PLSC (behavior/seed PLSC)¶
Partial least squares correlation (PLSC; Abdi & Williams, 2012), also known as behaviour PLSC or seed PLSC (Krishnan et al., 2011), is a method for identifying latent patterns of shared variance between two sets of variables by decomposing correlation matrices that are stratified by experimental condition.
Setting up simulated data¶
We’ll simulate data in which a single latent variable explains the relatinoship between a set of 50 observed variables in the data array and a set of 4 covariates. The latent variable will have a sinusoidal pattern of loadings onto the observed variables, and positive loadings onto all of the covariates. First, we will import the necessary libraries and seed the random number generator for reproducibility:
[1]:
import numpy as np
import pandas as pd
from pyplsc import PLSC
from matplotlib import pyplot as plt
np.random.seed(123)
Next, we will simulate the underlying latent variable, which will be normally distributed.
[2]:
n_subj = 40
latent_var = np.random.normal(size=(n_subj, 1))
Next, we will create a set of sinusoidal loadings:
[3]:
n_var = 50
data_loadings = np.sin(0.2*np.arange(n_var)).reshape(1, n_var) # Sinusoidal loading pattern
The following displays the pattern of loadings onto the observed variables:
[4]:
plt.plot(data_loadings.T)
plt.xlabel('Observed variable')
plt.ylabel('Correlation weight')
[4]:
Text(0, 0.5, 'Correlation weight')
Next, we can compute the data array as the latent variable multiplied by the loadings, plus some noise:
[5]:
data_noise = 0.5*np.random.normal(size=(n_subj, n_var))
data = latent_var @ data_loadings + data_noise
Next, we will simulate the covariates:
[6]:
n_cov = 4
cov_noise = np.random.normal(size=(n_subj, n_cov))
covariates = latent_var + cov_noise # Effectively all loadings of 1
covariates = pd.DataFrame(covariates, columns=['Cov. %s' % cov for cov in range(1, n_cov + 1)])
Fitting and evaluating the model¶
Since the data are not stratified by any experimental condition, we can fit the model by simply providing the data array and the covariates withut a design matrix specifying conditions:
[7]:
mod = PLSC(random_state=123) # Seed for reproducibility
mod.fit(data=data,
covariates=covariates)
We can use permutation testing to evaluate the significance of the latent variables identified by the model.
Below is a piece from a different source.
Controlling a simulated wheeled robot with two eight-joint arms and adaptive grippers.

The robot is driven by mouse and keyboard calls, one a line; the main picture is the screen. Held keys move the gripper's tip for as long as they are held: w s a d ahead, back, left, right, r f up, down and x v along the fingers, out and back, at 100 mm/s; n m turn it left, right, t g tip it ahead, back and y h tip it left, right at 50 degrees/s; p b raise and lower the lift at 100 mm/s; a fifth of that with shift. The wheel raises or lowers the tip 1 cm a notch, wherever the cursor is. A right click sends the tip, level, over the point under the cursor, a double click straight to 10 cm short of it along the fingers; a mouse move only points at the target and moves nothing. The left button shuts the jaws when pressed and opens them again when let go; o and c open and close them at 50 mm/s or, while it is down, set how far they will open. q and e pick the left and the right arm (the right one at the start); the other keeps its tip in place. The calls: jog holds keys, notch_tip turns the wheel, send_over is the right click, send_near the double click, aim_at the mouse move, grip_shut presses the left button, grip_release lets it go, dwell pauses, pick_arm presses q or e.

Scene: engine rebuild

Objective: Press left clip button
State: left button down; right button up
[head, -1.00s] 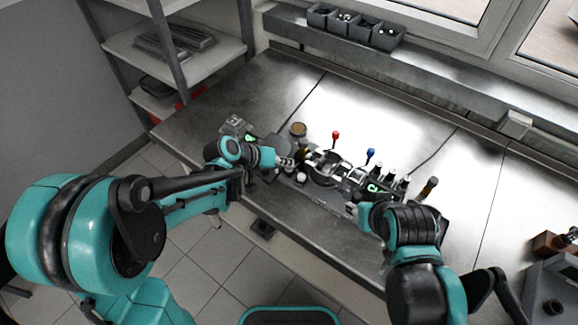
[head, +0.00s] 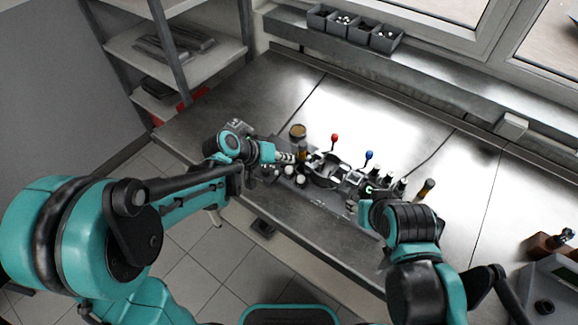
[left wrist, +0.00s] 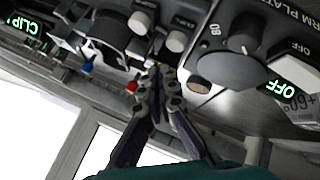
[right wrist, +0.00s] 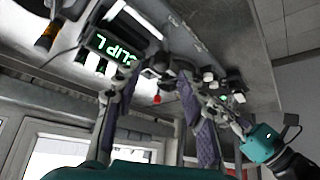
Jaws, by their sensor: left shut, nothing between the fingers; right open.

This yields one \(p\) value per singular value:
[8]:
mod.permute(1000, return_null_dist=False)
print(mod.pvals_)
is_sig = mod.pvals_ < 0.05
sig_lvs = np.where(is_sig)[0]
print(sig_lvs)
Getting permutations: 100%|██████████| 1000/1000 [00:00<00:00, 395577.10it/s]
Permuting: 100%|██████████| 1000/1000 [00:00<00:00, 15127.20it/s]
[0.000999 0.97802198 0.68131868 0.28671329]
[0]
Thus there is one significant pair of latent variables, in line with how we simulated the data. Next, we can perform bootstrap resampling to assess the reliability of the data saliences and to evaluate how reliably the design scores correlate with each covariate.
[9]:
mod.bootstrap(1000, return_boot_stat_dist=False)
Getting resamples: 100%|██████████| 1000/1000 [00:00<00:00, 28262.36it/s]
Resampling: 100%|██████████| 1000/1000 [00:00<00:00, 5312.96it/s]
Visualizing the model¶
Next we will visualize the bootstrap ratios (\(z\) scores) of the data saliences and the correlation of the data scores with the covariates:
[10]:
labels = mod.design_sal_labels_['covariate']
n_sig = len(sig_lvs)
fig = plt.figure(constrained_layout=True)
subfigs = fig.subfigures(nrows=n_sig)
if n_sig == 1:
subfigs = [subfigs]
for plot_idx, lv_idx in enumerate(sig_lvs):
subfig = subfigs[plot_idx]
subfig.suptitle('LV %s (%.2f%% variance explained, p = %.3f)' % (
lv_idx,
100*mod.variance_explained_[lv_idx],
mod.pvals_[lv_idx]))
ax = subfig.subplots(ncols=2)
ax[0].bar(x=labels,
height=mod.boot_stat_val_[:, lv_idx],
yerr=mod.get_boot_stat_yerr(lv_idx))
ax[0].set_ylabel('Correlation with data score')
ax[1].plot(mod.data_sals_z_[:, lv_idx])
ax[1].set_ylabel('Bootstrap ratio (z score)')
ax[1].set_xlabel('Observed variable')
As we can see, the boostrap ratios are roughly sinusoidal. mod.flip_signs(lv_idx=0) can be used to obtain an equivalent solution in which the covariates have positive correlations with the latent variable.